The unprecedented takeover is not the only major company pair up, with telecommunications giant T-Mobile US Inc. advancing talks and announcing a $24 billion merger with Sprint Corp. Just like the Disney and Fox pair-up, the merger will have to be scrutinised by regulators, but the partnership would allow the companies to take advantage of T-Mobile’s 600MHz band of spectrum and Sprint’s plans for the 2.5GHz band to create “the highest capacity mobile network in US history”. While the two companies are yet to launch their own streaming services, the joint company would have over 100 million customers across the United States, which could give it serious leverage if rumors of a T-Mobile rival to Netflix come into fruition.

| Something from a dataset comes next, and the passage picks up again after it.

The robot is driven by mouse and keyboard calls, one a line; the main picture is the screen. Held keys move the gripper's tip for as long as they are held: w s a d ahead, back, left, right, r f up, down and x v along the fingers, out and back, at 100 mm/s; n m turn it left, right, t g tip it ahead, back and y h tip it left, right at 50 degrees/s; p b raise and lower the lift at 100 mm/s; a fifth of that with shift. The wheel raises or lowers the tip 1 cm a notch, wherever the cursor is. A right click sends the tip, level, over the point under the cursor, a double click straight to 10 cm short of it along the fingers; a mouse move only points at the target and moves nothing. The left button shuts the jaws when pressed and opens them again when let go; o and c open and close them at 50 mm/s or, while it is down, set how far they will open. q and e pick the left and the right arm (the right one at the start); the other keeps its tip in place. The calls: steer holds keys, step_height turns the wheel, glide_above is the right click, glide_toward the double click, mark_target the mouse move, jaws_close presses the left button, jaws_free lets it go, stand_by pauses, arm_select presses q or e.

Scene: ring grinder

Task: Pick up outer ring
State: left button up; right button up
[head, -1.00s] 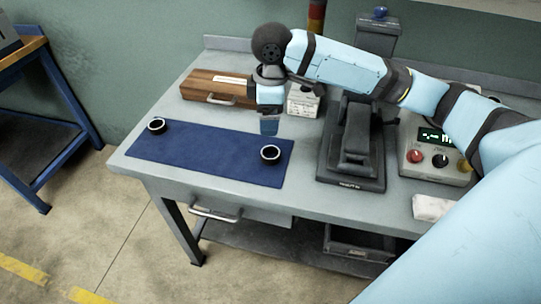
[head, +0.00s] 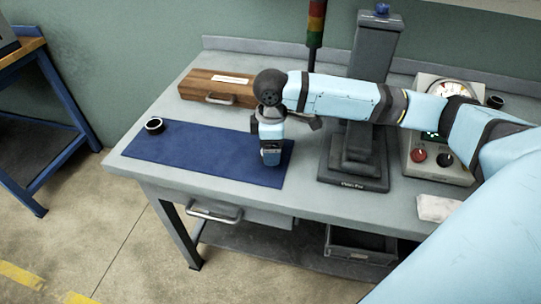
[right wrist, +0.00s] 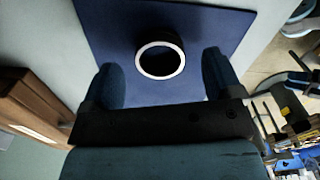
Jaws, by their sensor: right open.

While Netflix, Amazon Prime, and YouTube have changed the way we consume content, the next few years will truly shape the market and allow for more competition and consumer choice. When Apple launches its Video service, it will be made available on almost 600 million devices giving it a serious chance of domination. Similarly, with Disney’s impressive back catalog of content and a new investment in TV shows and movies, its Netflix-rival is sure to make some waves. And that’s without mentioning challenges from other sources, like MoviePass, giving consumers the chance to watch any movie at any theatre for just $10 per month, or YouTube, which has just announced its new Premium service giving users access to ad-free content and original programming, as well as Memberships, which allow fans to pay $5 per month for exclusive content and unique channel benefits. Facebook and Twitter have also upped their video game, offering live streaming of the World Cup and new full-screen video functionality to allow for long-form video content.

Whether you’re a fan of the changes or not, there’s no denying that the future of video content is bright; albeit fragmented. The days of a single Netflix subscription are over; if you want access to all of your favorite content, you’ll soon require multiple subscriptions. Time to cough up!